▸ **What you will do**: Scan the following material for the string "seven" and copy each line in which it appears.

______

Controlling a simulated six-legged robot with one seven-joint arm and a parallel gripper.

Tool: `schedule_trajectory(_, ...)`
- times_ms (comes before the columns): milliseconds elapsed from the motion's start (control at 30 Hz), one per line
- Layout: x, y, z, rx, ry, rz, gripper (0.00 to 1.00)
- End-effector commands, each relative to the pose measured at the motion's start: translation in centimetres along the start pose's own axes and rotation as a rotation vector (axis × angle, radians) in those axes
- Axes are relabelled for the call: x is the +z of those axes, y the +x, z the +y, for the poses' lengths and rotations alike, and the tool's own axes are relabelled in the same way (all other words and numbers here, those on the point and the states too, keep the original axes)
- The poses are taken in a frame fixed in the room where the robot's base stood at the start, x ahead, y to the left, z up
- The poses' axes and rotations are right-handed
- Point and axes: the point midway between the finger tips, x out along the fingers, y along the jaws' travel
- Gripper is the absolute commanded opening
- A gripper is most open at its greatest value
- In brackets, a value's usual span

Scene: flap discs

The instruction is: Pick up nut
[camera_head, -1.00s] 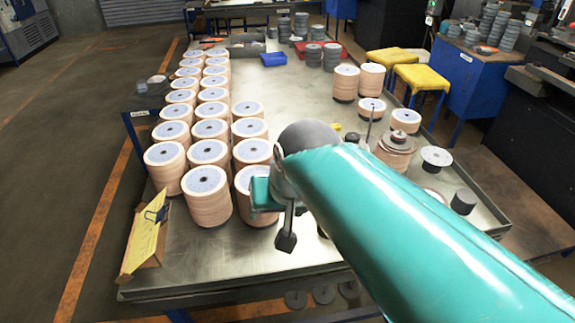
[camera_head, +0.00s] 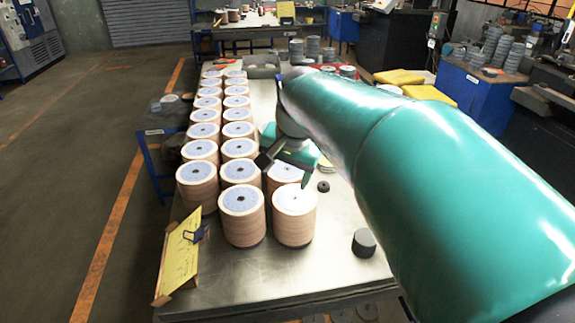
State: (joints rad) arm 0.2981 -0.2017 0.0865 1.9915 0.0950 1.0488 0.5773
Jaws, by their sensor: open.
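My gripper (camera_head: 284,170) is open, with its two dark fingers spread above the near right stacks of discs. No disc or other thing shows between the fingers. A small dark round piece with a hole (camera_head: 323,186) lies on the metal table just right of the gripper, apart from it. It may be the nut, but it is too small to be sure. My green arm covers the right part of the table, so anything there is hidden.
Several tall stacks of tan flap discs (camera_head: 242,216) stand in rows on the table (camera_head: 325,262). A black cylinder (camera_head: 364,242) stands near the front right. A yellow sign (camera_head: 181,253) stands at the front left corner. The table front is mostly clear.

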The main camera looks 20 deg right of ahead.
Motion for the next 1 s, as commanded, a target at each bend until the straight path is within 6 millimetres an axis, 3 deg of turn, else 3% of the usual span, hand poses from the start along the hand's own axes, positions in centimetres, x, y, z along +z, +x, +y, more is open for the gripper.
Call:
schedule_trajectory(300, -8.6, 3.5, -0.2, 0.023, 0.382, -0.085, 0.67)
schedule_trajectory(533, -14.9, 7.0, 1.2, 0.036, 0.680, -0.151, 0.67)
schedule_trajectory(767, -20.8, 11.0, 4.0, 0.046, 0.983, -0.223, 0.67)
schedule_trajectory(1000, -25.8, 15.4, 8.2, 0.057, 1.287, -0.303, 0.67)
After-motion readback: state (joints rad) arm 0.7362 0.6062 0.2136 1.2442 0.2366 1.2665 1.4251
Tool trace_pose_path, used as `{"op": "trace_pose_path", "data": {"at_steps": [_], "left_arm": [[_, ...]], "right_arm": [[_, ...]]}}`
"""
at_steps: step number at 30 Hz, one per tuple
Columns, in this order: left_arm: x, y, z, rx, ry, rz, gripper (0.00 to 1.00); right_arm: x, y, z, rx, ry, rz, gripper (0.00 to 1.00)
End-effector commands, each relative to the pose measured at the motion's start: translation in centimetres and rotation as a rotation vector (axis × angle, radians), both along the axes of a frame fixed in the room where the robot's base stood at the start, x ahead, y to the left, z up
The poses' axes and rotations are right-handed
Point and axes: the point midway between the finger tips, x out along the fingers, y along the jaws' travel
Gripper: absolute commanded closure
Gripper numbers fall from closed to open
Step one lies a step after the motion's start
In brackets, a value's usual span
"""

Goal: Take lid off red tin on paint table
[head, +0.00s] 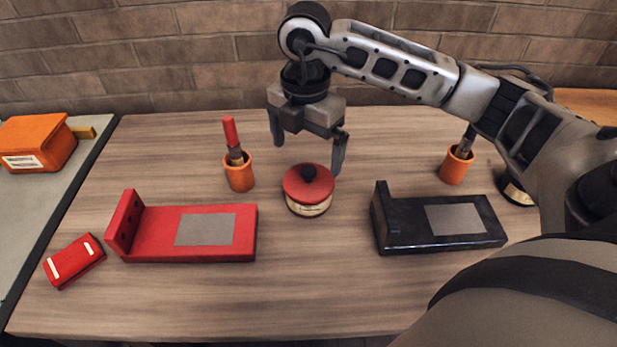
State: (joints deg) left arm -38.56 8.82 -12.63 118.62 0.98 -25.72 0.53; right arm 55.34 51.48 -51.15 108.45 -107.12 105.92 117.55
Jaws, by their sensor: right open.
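The red tin (308,208) stands upright on the wooden paint table (300,290), near its middle. Its cream label faces me. A red lid (299,189) with a round black knob (309,172) sits on top of it. My right gripper (308,157) hangs above and slightly behind the lid, pointing down. Its two fingers are spread wide and hold nothing, one to the left and one to the right of the knob. The right finger comes close to the lid's edge in the picture; I cannot tell if it touches. My left gripper is out of view.
An orange cup (240,176) with a red-handled brush stands left of the tin. A red bracket (190,247) and red block (74,261) lie left. A black bracket (435,238) and another orange cup (455,167) are right. A brick wall is behind. The front middle is clear.

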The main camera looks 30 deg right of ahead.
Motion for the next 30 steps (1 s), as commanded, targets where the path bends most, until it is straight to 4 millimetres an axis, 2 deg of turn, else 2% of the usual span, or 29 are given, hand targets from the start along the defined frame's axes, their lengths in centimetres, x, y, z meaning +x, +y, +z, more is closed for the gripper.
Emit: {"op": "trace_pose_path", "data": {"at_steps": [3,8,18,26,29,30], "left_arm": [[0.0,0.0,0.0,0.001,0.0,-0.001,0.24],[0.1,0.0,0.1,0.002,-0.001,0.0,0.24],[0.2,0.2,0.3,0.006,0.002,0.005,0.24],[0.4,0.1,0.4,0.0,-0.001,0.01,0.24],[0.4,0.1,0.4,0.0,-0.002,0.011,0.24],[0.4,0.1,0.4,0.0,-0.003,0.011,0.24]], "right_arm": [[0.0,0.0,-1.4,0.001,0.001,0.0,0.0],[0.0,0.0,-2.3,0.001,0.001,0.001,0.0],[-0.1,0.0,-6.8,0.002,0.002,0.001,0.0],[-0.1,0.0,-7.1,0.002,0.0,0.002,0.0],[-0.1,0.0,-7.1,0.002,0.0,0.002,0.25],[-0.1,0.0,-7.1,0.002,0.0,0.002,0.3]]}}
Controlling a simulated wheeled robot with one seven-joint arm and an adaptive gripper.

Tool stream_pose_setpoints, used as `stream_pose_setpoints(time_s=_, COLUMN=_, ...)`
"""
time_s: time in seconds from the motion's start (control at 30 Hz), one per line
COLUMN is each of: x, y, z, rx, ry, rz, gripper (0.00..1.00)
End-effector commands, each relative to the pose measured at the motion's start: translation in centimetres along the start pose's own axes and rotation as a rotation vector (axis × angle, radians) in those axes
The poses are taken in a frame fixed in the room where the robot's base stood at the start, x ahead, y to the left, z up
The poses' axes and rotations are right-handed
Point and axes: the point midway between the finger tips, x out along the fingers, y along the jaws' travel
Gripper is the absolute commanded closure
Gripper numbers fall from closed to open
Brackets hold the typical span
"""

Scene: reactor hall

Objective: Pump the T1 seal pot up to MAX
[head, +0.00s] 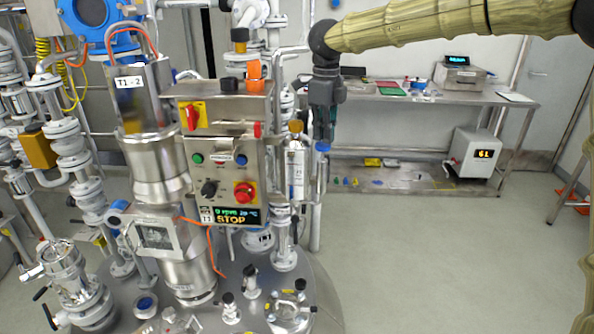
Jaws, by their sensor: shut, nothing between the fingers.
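A slim white and steel cylinder with a brass-coloured cap, which looks like the T1 seal pot (297,170), stands just right of the control box. Its level marks are too small to read. A blue-topped upright part (322,147), possibly the hand pump, shows beside it on the right. My gripper (322,134) points down, shut and empty, right above or in front of this blue top. I cannot tell whether they touch. The mixer drive labelled T1 - 2 (129,83) stands on the left.
The control box (219,155) has a red knob and a display reading STOP. Valves and fittings crowd the steel vessel lid (250,312) below. A steel bench (430,97) with equipment stands behind, with a white unit (472,155) reading 61.

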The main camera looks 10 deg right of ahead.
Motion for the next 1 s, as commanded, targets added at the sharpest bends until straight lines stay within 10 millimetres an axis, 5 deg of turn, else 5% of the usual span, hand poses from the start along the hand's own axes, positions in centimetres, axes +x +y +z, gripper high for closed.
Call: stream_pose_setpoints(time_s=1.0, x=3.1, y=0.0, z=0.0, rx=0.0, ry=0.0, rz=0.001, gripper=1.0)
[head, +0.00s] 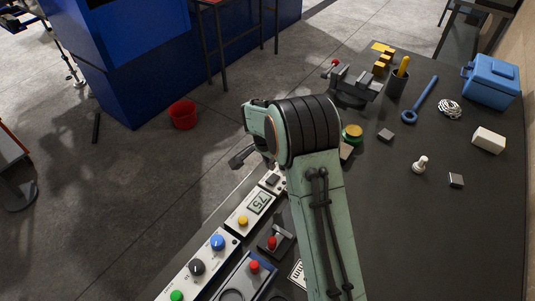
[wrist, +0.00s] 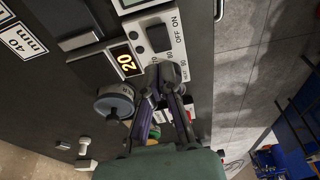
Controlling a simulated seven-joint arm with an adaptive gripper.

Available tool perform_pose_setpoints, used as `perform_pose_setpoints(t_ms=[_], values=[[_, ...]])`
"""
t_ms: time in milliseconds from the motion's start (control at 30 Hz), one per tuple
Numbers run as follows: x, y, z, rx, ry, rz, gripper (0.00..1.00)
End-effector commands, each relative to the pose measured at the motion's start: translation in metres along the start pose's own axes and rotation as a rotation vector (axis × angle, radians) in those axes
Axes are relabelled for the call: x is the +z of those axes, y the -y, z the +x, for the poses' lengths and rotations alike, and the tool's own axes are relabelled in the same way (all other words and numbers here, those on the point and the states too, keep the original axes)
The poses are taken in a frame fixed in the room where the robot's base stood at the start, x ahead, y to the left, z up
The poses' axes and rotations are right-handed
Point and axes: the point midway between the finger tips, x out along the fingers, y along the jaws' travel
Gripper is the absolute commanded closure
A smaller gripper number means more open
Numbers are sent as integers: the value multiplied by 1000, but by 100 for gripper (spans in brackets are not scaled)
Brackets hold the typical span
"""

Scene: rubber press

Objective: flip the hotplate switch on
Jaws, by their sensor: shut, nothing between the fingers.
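The hotplate's white control panel (wrist: 180,50) shows in the wrist view, with OFF and ON printed beside a dark rocker switch (wrist: 159,38). Its orange display (wrist: 125,61) reads 20. In the head view a dark switch (head: 273,180) shows on the panel's end, just below my gripper. My gripper (wrist: 163,72) is shut and empty. Its fingertips are over the panel, a little below the switch in the wrist picture; whether they touch it I cannot tell. In the head view a dark finger (head: 240,160) sticks out left of the wrist. The switch's position is not clear.
A panel reading 75 (head: 259,203) with a yellow button stands beside the hotplate panel. A red-tipped lever (head: 272,241) is close to my arm. A grey round part (wrist: 115,102) lies near my fingers. A vise (head: 354,86) stands farther back. The bench's right side has free room.

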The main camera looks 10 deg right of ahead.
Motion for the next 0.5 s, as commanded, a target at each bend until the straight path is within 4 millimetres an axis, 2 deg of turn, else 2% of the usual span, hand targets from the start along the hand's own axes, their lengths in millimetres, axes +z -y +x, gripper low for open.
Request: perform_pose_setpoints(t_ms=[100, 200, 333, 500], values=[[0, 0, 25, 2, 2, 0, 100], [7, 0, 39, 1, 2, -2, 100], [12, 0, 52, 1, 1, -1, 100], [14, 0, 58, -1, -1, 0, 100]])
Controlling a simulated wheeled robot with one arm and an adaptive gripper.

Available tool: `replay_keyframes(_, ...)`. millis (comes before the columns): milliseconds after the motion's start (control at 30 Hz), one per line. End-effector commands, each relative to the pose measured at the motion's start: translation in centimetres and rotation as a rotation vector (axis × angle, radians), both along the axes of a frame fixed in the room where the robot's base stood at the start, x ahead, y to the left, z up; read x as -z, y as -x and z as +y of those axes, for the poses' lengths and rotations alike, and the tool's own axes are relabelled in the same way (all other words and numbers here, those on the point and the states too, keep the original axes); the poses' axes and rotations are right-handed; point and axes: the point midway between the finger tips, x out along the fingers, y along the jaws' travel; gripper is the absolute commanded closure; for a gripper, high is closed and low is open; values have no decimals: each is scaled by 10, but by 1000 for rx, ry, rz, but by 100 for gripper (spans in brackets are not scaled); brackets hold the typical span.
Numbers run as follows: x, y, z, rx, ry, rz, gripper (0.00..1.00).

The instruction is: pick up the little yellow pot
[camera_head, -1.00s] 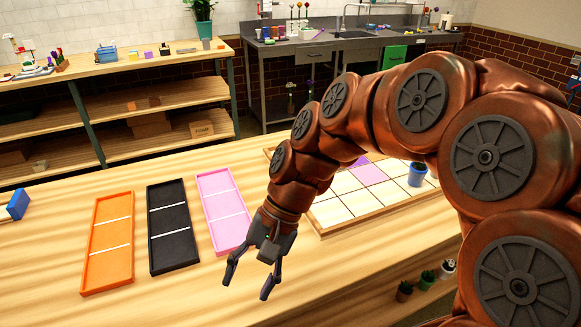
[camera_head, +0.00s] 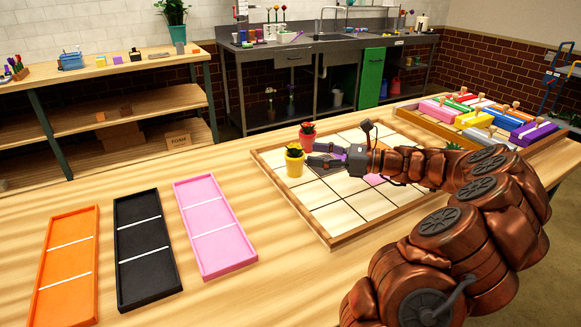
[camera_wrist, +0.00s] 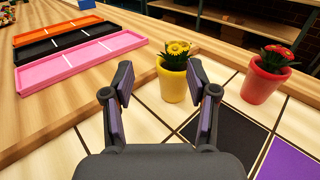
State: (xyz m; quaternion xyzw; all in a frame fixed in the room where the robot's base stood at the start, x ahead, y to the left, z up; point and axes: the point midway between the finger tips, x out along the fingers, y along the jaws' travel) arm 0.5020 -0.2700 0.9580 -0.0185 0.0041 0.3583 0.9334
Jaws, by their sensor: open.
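The little yellow pot (camera_head: 294,166) holds a yellow flower and stands upright near the far left edge of the gridded board (camera_head: 331,240). In the wrist view the yellow pot (camera_wrist: 174,82) stands ahead, framed between my fingertips. My gripper (camera_head: 312,154) is low over the board, to the right of the pot, with its fingers pointing at it. In the wrist view my gripper (camera_wrist: 165,92) is open, its two fingers spread with nothing held. Whether the fingers reach around the pot's sides or stop just short, I cannot tell.
A red pot with red flowers (camera_head: 307,137) stands close behind the yellow pot; it shows at right in the wrist view (camera_wrist: 267,78). Orange (camera_head: 66,262), black (camera_head: 146,250) and pink (camera_head: 214,226) trays lie left of the board. Coloured blocks (camera_head: 486,113) sit at the right.

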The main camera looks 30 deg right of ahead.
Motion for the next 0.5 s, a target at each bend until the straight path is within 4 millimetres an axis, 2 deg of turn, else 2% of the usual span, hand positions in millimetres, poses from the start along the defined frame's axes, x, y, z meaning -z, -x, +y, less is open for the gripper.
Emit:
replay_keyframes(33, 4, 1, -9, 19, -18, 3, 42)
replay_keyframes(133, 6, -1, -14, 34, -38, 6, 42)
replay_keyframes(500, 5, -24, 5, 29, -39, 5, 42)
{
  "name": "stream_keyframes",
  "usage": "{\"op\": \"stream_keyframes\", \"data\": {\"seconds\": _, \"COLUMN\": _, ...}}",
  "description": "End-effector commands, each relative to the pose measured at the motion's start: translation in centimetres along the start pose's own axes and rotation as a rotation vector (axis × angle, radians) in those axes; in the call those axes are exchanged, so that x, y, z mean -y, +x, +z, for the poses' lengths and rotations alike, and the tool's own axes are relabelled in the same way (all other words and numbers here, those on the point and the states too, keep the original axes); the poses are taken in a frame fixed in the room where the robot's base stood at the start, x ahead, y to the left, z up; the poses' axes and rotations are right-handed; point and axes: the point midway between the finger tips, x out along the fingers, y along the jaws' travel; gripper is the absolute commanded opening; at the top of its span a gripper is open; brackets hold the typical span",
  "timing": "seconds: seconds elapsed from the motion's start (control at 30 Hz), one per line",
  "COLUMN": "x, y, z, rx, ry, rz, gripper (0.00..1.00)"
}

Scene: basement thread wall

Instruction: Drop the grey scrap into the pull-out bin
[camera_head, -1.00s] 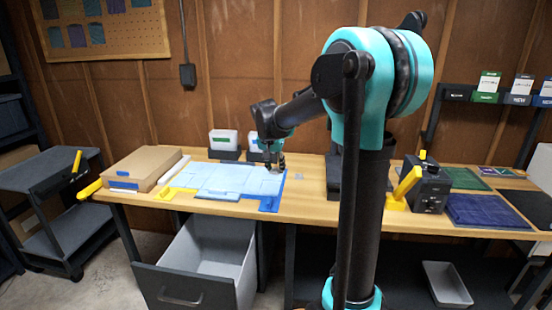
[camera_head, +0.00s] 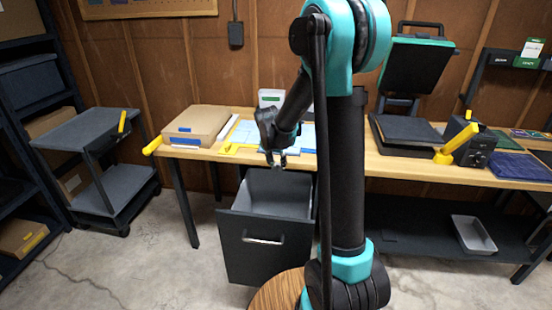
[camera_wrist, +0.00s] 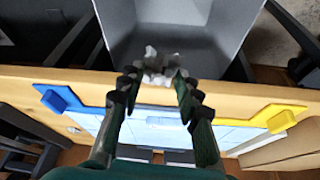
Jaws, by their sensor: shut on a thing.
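My gripper (camera_head: 277,162) points down near the table's front edge, above the back part of the pull-out bin (camera_head: 262,248). In the wrist view my gripper (camera_wrist: 157,82) is shut on the crumpled, light grey scrap (camera_wrist: 154,60), which sticks out past the fingertips. The bin (camera_wrist: 215,22) shows behind the scrap in that view, its grey inside open and looking empty. The bin is pulled out below the tabletop. In the head view the scrap is too small to make out clearly.
The wooden workbench (camera_head: 400,170) carries a cardboard box (camera_head: 197,122), a pale blue mat with yellow and blue corners, and a dark machine with a raised lid (camera_head: 415,75). A dark cart (camera_head: 90,135) stands at left. A grey tray (camera_head: 472,235) sits on the low shelf.

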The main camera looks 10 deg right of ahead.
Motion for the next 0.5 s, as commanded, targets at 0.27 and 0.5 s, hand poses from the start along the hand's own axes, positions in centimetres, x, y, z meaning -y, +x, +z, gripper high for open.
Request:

______

▸ **Full solution**:
Controlling a simulated six-legged robot with one seven-joint arm and a parallel gripper.
Controlling a simulated wheeled robot with one seven-joint arm and an adaptive gripper.
Controlling a simulated seven-joint arm with an adaptive gripper.

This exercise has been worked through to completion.